WHAT THE TASK REQUIRES: Set down, exactly as they appear, the lines from the line holding "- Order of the" through the line holding "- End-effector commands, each", inclusive; output nothing outside that range.

Robot action calls:
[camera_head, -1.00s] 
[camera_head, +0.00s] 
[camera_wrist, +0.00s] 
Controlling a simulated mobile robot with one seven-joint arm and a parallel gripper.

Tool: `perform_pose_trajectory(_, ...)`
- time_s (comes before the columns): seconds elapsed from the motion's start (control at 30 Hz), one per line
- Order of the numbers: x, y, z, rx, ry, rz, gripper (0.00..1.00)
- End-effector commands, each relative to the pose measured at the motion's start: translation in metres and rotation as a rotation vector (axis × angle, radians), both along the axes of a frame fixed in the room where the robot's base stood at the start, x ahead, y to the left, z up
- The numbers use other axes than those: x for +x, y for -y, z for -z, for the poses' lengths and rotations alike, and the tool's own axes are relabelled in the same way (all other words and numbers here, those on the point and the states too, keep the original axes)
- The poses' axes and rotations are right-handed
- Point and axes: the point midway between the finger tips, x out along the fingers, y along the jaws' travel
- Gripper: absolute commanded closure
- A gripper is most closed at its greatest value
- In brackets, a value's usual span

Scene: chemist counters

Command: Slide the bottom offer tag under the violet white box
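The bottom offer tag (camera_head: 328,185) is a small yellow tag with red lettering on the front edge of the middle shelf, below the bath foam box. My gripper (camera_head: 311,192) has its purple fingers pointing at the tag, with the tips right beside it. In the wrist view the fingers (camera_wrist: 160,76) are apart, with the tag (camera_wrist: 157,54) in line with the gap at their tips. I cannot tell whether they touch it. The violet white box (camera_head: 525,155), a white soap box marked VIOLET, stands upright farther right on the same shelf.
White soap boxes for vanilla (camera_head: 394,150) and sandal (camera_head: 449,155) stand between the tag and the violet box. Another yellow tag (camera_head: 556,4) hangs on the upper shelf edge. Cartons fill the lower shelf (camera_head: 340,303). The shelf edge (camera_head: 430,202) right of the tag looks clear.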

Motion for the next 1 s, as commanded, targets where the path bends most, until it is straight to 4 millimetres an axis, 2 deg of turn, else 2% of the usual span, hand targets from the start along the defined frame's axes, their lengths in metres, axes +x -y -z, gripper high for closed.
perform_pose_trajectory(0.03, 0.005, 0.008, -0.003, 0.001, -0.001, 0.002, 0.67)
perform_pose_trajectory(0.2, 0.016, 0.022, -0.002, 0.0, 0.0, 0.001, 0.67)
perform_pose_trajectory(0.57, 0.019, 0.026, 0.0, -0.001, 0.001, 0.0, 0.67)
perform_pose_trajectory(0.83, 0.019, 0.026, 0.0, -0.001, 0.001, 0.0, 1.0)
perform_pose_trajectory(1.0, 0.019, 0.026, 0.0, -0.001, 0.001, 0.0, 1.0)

==

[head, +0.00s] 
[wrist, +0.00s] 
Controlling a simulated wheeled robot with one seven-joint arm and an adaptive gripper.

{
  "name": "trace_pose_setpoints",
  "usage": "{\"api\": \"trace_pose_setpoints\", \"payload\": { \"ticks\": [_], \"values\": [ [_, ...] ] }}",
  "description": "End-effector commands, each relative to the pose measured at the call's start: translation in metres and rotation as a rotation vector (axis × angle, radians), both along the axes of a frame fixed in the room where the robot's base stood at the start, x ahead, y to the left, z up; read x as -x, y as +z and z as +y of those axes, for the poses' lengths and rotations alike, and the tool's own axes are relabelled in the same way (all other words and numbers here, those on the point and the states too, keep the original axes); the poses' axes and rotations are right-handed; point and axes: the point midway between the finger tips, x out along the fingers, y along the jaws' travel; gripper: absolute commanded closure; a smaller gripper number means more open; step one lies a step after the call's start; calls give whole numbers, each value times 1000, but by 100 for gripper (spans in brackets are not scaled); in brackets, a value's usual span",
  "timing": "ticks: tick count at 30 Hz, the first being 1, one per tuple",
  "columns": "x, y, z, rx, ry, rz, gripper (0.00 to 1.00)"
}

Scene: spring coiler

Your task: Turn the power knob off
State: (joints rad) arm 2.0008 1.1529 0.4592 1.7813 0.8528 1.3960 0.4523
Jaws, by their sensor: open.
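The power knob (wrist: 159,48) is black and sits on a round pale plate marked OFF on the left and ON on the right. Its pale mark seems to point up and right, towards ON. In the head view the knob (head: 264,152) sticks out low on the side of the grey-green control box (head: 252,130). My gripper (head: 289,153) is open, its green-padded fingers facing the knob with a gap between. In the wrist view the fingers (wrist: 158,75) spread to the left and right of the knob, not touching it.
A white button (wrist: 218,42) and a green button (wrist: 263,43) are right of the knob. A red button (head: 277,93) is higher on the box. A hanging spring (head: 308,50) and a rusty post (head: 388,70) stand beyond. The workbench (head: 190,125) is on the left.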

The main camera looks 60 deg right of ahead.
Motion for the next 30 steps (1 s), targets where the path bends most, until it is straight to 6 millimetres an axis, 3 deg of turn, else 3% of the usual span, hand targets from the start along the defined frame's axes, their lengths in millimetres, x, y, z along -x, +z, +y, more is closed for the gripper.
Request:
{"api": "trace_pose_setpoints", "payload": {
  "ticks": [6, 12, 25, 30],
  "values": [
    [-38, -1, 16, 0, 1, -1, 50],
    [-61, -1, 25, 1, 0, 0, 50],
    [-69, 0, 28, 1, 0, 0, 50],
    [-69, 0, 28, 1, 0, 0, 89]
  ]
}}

RIGHT ANSWER:
- Order of the numbers: x, y, z, rx, ry, rz, gripper (0.00..1.00)
- End-effector commands, each relative to the pose measured at the motion's start: translation in metres and rotation as a rotation vector (axis × angle, radians), both along the axes of a frame fixed in the room where the robot's base stood at the start, x ahead, y to the left, z up

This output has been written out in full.